-- Begin --
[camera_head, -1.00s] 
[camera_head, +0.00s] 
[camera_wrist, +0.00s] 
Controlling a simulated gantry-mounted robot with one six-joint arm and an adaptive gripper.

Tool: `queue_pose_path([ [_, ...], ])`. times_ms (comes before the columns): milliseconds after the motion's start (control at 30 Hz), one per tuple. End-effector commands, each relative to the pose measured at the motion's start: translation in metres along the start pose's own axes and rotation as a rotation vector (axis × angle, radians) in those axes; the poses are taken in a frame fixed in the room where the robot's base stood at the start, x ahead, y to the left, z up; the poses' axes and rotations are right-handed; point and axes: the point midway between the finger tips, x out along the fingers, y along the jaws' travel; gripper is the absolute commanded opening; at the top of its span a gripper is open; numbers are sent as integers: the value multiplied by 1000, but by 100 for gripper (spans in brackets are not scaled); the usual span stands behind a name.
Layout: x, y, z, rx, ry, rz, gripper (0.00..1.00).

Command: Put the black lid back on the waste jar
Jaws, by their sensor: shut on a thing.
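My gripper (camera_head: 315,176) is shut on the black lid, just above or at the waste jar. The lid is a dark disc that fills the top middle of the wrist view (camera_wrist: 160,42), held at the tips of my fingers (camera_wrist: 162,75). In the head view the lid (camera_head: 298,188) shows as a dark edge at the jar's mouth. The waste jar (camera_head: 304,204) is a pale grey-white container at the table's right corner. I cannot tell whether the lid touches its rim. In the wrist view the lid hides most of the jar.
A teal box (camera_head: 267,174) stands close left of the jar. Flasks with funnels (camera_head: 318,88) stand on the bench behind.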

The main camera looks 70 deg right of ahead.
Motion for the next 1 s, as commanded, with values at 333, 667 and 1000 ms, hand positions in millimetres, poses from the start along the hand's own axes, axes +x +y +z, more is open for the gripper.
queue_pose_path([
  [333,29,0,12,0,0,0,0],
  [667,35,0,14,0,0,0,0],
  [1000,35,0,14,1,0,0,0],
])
-- End --
Task goal ▸
Transcribe the material above word for word.

Written response ▸
[camera_head, -1.00s] 
[camera_head, +0.00s] 
[camera_wrist, +0.00s] 
Controlling a simulated gantry-mounted robot with one six-joint arm and an adaptive gripper.

Tool: `queue_pose_path([ [_, ...], ])`. times_ms (comes before the columns): milliseconds after the motion's start (control at 30 Hz), one per tuple. End-effector commands, each relative to the pose measured at the motion's start: translation in metres along the start pose's own axes and rotation as a rotation vector (axis × angle, radians) in those axes; the poses are taken in a frame fixed in the room where the robot's base stood at the start, x ahead, y to the left, z up; the poses' axes and rotations are right-handed; point and axes: the point midway between the finger tips, x out along the fingers, y along the jaws' travel; gripper is the absolute commanded opening; at the top of its span a gripper is open; numbers are sent as integers: the value multiplied by 1000, but by 100 for gripper (spans in brackets are not scaled); the usual span stands behind a name.
Layout: x, y, z, rx, ry, rz, gripper (0.00..1.00).

Command: Put the black lid back on the waste jar
Jaws, by their sensor: shut on a thing.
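My gripper (camera_head: 315,176) is shut on the black lid, just above or at the waste jar. The lid is a dark disc that fills the top middle of the wrist view (camera_wrist: 160,42), held at the tips of my fingers (camera_wrist: 162,75). In the head view the lid (camera_head: 298,188) shows as a dark edge at the jar's mouth. The waste jar (camera_head: 304,204) is a pale grey-white container at the table's right corner. I cannot tell whether the lid touches its rim. In the wrist view the lid hides most of the jar.
A teal box (camera_head: 267,174) stands close left of the jar. Flasks with funnels (camera_head: 318,88) stand on the bench behind.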

The main camera looks 70 deg right of ahead.
Motion for the next 1 s, as commanded, with values at 333, 667 and 1000 ms, hand positions in millimetres, poses from the start along the hand's own axes, axes +x +y +z, more is open for the gripper.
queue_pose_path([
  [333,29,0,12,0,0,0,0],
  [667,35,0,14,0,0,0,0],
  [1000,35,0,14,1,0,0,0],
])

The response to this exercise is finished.